I also grow purple, pink, pure white, jet black and watermelon radishes, which makes growing radishes and giving them away way more fun than just handing over a bunch of plain red ones.
It wasn't until this year that it occurred to me that if I changed my planting technique in a couple of ways I could create the sort of epic radish harvest that would turn the world on it's head. I'm such a dumb dumb.
It began with starting the seeds in flats because they'd germinate quicker indoors. But instead of starting one seed per cell, I planted one of each colour radish seed I had.
So each cell contains 1 red, pink, purple, white and breakfast radish.
Would you like to save this stuff?
As soon as they were germinated, I popped each bunch of 5 or 6 radishes out of their cell and planted them out as an entire bunch.
And I walked away and let them grow.
You can see why this method of plating different coloured radish seeds in a bunch, close together is magical.
This way when it's time to harvest the radishes I can just grab hold of one bunch and like a fireworks display I have a multicoloured display popping out of the ground in one fell swoop.
How fun will it be to give someone a tour of your garden and be able to pull out an entire bunch of multicoloured, firecracker radishes for them to take home?
And it's as easy (and logical) as just planting a bunch of different radish seeds in bunches instead of spacing the out. The more radishes you plant per grouped bunch the smaller they'll be but they're perfectly good eating size.
For a hostess gift I would pull 2 bunches and bundle them together with raffia, twine or even black silk ribbon tied in a bow.
Just add salt.
Jan in Waterdown
Lovely, Karen! Have you or anyone else tried eating the tops? I heard or read somewhere that they're edible. Maybe we should let "Mikey try it"!
Melissa Keyser
I've seen then baked like kale to make chips! I think you could also sautee them or add them to soup, but they a have slight pokey texture, so I don't think raw would be a good way to eat them.
Jan in Waterdown
Hi Melissa, thanks for your reply. What is a "pokey" texture? Never heard the term! Maybe it's a regional thing? I'm in southern Ontario.
Alena
I don't understand any of you salt-dippers.

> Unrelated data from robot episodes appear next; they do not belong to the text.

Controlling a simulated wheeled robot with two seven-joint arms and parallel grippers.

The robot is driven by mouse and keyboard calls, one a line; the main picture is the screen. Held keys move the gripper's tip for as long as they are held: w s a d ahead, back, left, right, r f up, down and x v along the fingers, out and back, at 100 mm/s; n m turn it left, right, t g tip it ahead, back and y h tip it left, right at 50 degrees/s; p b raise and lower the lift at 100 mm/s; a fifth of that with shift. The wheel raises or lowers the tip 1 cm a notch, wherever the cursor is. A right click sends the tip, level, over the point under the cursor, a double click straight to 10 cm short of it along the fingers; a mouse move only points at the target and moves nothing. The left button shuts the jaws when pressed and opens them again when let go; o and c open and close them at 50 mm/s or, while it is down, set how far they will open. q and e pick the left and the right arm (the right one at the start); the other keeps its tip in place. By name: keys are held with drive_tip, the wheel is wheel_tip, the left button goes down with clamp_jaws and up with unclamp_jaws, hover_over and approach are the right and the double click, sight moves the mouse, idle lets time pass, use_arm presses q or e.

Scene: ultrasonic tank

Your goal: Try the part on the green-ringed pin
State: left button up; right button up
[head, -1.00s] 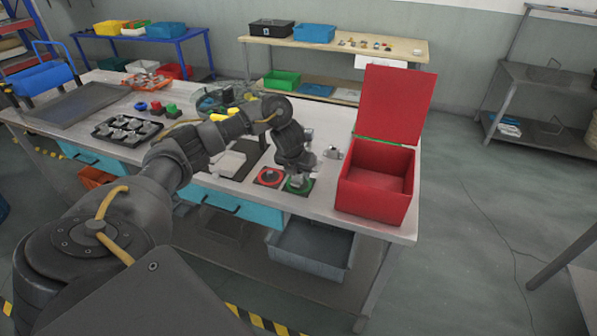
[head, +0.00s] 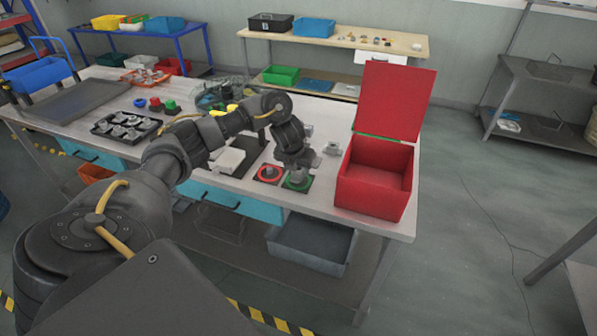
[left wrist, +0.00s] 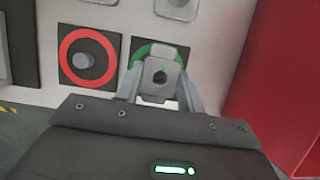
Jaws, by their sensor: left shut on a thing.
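My left gripper (head: 297,174) is shut on a grey metal part (left wrist: 160,78), which shows a round hole in the left wrist view. Gripper and part are over the green-ringed pin's dark square plate (head: 301,187). The green ring (left wrist: 143,51) shows partly behind the part; the pin itself is hidden. I cannot tell whether the part is on the pin or just above it. The red-ringed pin (left wrist: 84,61) stands bare on its own plate, left of the green one. My right gripper is not in view.
An open red box (head: 372,190) with a raised lid stands right of the pins. A small metal piece (head: 332,149) lies behind them. A black tray (head: 107,136) of metal parts and several coloured knobs (head: 155,104) are farther left. A white block (head: 228,161) lies left of the pins.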

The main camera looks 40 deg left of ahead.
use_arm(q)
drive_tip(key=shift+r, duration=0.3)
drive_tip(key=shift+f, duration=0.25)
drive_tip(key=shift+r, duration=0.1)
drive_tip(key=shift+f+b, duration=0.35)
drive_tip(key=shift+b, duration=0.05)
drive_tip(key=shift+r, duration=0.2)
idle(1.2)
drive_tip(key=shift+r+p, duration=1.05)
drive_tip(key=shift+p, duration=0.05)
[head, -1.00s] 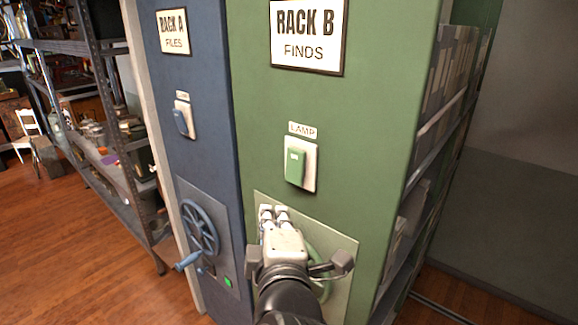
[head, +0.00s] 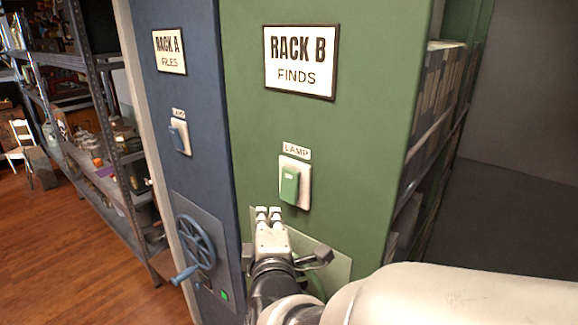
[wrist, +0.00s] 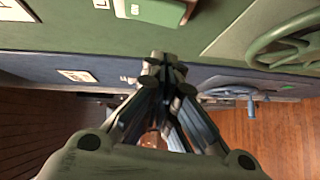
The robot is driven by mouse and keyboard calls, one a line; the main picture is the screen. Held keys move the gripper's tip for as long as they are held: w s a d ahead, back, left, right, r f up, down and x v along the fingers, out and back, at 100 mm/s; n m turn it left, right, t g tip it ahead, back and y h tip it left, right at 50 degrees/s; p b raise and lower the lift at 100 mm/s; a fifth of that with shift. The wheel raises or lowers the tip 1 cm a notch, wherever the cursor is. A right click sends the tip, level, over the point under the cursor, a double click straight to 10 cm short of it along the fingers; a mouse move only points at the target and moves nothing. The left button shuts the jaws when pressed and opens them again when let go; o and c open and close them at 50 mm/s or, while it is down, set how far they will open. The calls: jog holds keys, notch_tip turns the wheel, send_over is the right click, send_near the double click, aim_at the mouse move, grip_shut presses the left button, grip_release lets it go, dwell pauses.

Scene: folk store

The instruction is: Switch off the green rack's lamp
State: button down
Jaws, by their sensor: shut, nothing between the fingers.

The thought of eating that much salt makes me cringe. I have always used very little salt, when I was younger that meant almost no salt at all and just a few sprinkles when I boiled potatoes.
Unfortunately, I have gotten worse since I moved to Canada but I still use salt very sparingly. Salt on anything sweet - eeew! I eat avocado without a single flake of salt (or pepper) and I absolutely HATE salted butter - why on Earth is it necessary to have salt in butter and in general, so much butter in everything? I read labels on everything I buy at a grocery salt and when I see that an item has too much salt I won't buy. With the exception of goat feta cheese - can't imagine a salad without it.
Eileen
How come the slugs don't chow down on yours???? They always gnaw tracks around the little globes as soon as they start to show in my garden.

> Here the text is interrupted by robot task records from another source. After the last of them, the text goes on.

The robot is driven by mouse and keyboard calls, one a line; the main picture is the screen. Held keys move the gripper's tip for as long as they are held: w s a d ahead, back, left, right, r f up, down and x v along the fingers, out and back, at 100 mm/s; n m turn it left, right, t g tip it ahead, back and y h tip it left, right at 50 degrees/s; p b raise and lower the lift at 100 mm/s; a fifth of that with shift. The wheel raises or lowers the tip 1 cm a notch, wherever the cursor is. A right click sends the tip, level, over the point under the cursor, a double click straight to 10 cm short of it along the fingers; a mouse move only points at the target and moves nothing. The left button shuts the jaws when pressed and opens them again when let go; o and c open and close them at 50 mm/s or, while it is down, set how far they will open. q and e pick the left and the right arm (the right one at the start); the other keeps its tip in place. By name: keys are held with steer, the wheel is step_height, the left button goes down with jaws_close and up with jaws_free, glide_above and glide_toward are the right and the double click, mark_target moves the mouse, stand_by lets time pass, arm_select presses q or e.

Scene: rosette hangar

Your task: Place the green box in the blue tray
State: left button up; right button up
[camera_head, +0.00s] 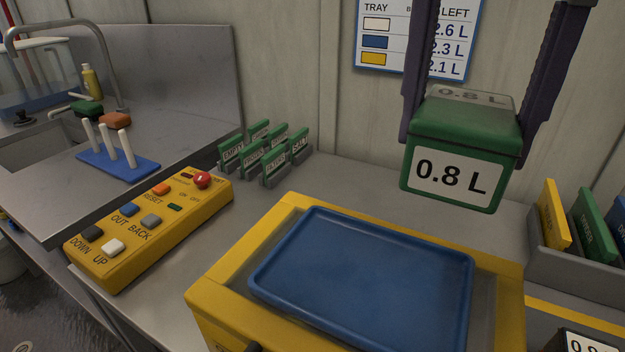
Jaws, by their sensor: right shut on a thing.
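The green box (463,153), with white "0.8 L" labels on its front and top, hangs in the air above the back right of the blue tray. My right gripper (467,135) comes down from the top with its two dark fingers on either side of the box and is shut on it. The blue tray (365,277) is empty and lies flat in a yellow frame. The box is apart from the tray. My left gripper is not in view.
A yellow control box (150,225) with a red knob stands left of the yellow frame (225,281). Several small green signs (264,152) stand behind. A bin of coloured cards (578,232) is at the right. A blue peg board (118,160) is at the left.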

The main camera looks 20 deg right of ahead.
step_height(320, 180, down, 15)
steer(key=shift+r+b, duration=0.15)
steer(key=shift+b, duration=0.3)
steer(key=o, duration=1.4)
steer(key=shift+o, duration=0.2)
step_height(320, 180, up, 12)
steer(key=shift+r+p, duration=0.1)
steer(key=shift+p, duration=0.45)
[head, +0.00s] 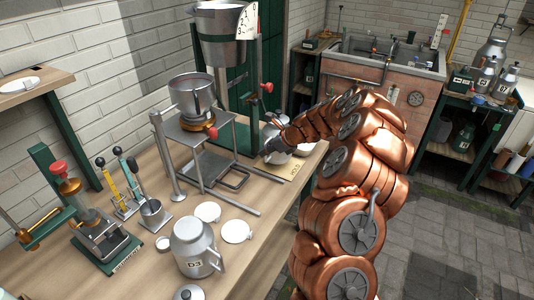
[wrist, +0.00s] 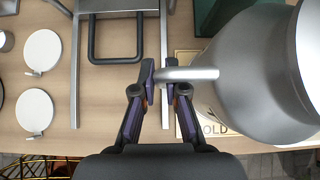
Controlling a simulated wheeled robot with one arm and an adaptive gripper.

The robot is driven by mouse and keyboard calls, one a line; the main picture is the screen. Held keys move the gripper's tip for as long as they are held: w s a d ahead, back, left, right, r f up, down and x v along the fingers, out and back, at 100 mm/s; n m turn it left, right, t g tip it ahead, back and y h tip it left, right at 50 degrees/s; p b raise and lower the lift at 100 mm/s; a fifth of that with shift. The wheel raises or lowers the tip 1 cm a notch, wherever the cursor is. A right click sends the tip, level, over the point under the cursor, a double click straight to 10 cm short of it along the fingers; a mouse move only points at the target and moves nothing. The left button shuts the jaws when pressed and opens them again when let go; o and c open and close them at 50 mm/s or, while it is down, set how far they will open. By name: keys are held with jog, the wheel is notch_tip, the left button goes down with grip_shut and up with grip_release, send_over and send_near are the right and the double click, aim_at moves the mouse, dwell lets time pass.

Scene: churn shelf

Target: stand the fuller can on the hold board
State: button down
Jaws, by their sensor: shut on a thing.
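My gripper (wrist: 160,88) is shut on the side handle (wrist: 190,73) of a grey metal can (wrist: 262,75). In the head view this can (head: 273,155) is at the far right of the bench, partly hidden by my arm. The hold board (head: 291,172) is a pale wooden plate with dark lettering. In the wrist view the board (wrist: 188,124) shows beneath and beside the can. I cannot tell whether the can touches it. Another metal can (head: 196,247), marked D3, stands upright nearer the front of the bench.
White discs (head: 236,230) lie near the D3 can. A green press (head: 100,240) stands at left. A sink (head: 385,55) is across the room.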

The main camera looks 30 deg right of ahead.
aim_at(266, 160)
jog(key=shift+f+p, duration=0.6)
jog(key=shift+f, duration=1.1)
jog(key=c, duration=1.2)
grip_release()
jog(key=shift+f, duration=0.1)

I also remember fresh bread from my German Oma with butter and radishes and salt...or with fresh chives...(at least chives don't seem to be bothered by any pests in my garden).
JulieD
Great idea! and beautiful, too!
Grammy
I was never crazy about radishes, but grew them for my husband. Then a Mexican friend told me Mexicans slice them and put them on tacos. They are so good that way! Perfect crunchy zing on top of whatever else you put in your taco.

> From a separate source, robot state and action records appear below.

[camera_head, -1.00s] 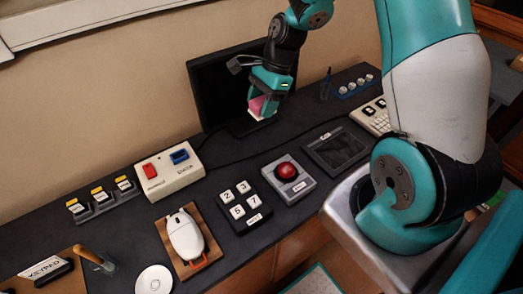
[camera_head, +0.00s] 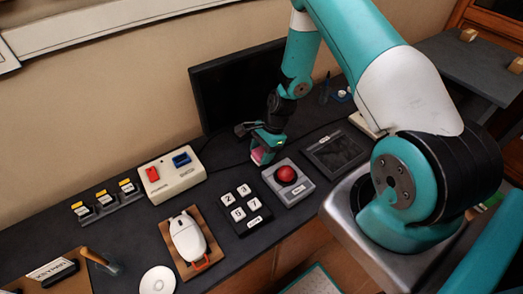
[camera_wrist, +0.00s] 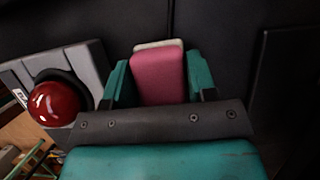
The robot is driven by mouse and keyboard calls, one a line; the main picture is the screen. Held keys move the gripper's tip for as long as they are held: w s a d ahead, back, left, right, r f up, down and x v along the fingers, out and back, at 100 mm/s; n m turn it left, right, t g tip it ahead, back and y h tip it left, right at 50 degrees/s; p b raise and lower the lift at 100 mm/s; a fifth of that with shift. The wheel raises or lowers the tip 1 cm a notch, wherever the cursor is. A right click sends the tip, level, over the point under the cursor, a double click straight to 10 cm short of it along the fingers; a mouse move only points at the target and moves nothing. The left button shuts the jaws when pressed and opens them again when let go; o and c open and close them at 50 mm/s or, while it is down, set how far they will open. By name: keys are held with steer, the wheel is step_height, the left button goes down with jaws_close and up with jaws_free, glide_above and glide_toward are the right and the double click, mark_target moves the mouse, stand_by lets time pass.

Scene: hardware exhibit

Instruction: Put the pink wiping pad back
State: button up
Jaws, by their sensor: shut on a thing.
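The pink wiping pad (camera_wrist: 158,78) is between the two teal fingers of my gripper (camera_wrist: 160,82) in the wrist view. A pale layer shows along its far edge. My gripper is shut on it. In the head view the pad (camera_head: 257,156) shows as a small pink patch under my gripper (camera_head: 262,152), low over the dark counter, between the switch box and the red button. I cannot tell whether the pad touches the counter.
The red button box (camera_head: 287,175) is close beside my gripper; its button (camera_wrist: 54,104) shows at left in the wrist view. A keypad (camera_head: 240,208), a white switch box (camera_head: 172,178), a dark monitor (camera_head: 240,85), a flat dark panel (camera_head: 335,146) and a mouse (camera_head: 187,238) stand around.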

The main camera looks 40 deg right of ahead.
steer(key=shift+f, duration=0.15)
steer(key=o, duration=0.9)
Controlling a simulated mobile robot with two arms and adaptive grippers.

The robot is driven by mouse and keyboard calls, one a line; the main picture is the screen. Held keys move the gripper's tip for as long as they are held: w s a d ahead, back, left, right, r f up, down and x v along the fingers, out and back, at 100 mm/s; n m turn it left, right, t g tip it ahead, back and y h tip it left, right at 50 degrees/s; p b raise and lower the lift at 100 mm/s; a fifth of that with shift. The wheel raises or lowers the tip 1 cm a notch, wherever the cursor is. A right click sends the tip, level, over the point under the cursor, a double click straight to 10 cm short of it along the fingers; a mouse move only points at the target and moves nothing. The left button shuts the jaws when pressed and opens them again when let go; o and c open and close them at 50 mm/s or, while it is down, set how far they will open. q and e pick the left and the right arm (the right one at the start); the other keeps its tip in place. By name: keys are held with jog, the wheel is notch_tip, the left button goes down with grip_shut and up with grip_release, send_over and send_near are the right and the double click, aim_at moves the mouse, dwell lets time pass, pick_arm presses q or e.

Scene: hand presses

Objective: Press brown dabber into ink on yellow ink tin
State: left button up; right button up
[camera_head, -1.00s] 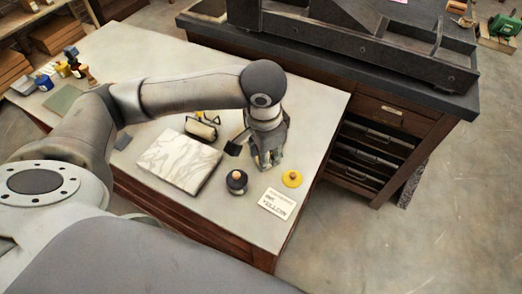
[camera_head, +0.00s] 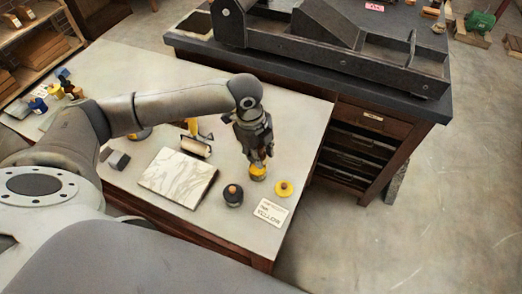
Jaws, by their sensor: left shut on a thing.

I had no idea you could grown them in shade when it's hot! I've always just skipped planting any once the hot summer weather came along. Now I'm going to plant some in the shade of summer veggies and see what happens. Not today, of course -- it's going to be 110º here today in Sacramento. But maybe in a couple weeks when our brutal heat wave ends. Right now I'm just trying to keep the tomatoes and peppers alive.
Melissa Keyser
Also fellow Sacramentoan here! I just moved here, and actually quite happy I don't get full sun anywere in my yard!
Llynnda
the only other way to eat radishes? Peanut butter and radish sandwich, on white bread of course!
donna
When you transplant from the cell, do you separate the varieties a bit fir more growing room or do you plant the cell directly in the garden and they migrate for more room. Looks lovely and so cool. Going to do this next year!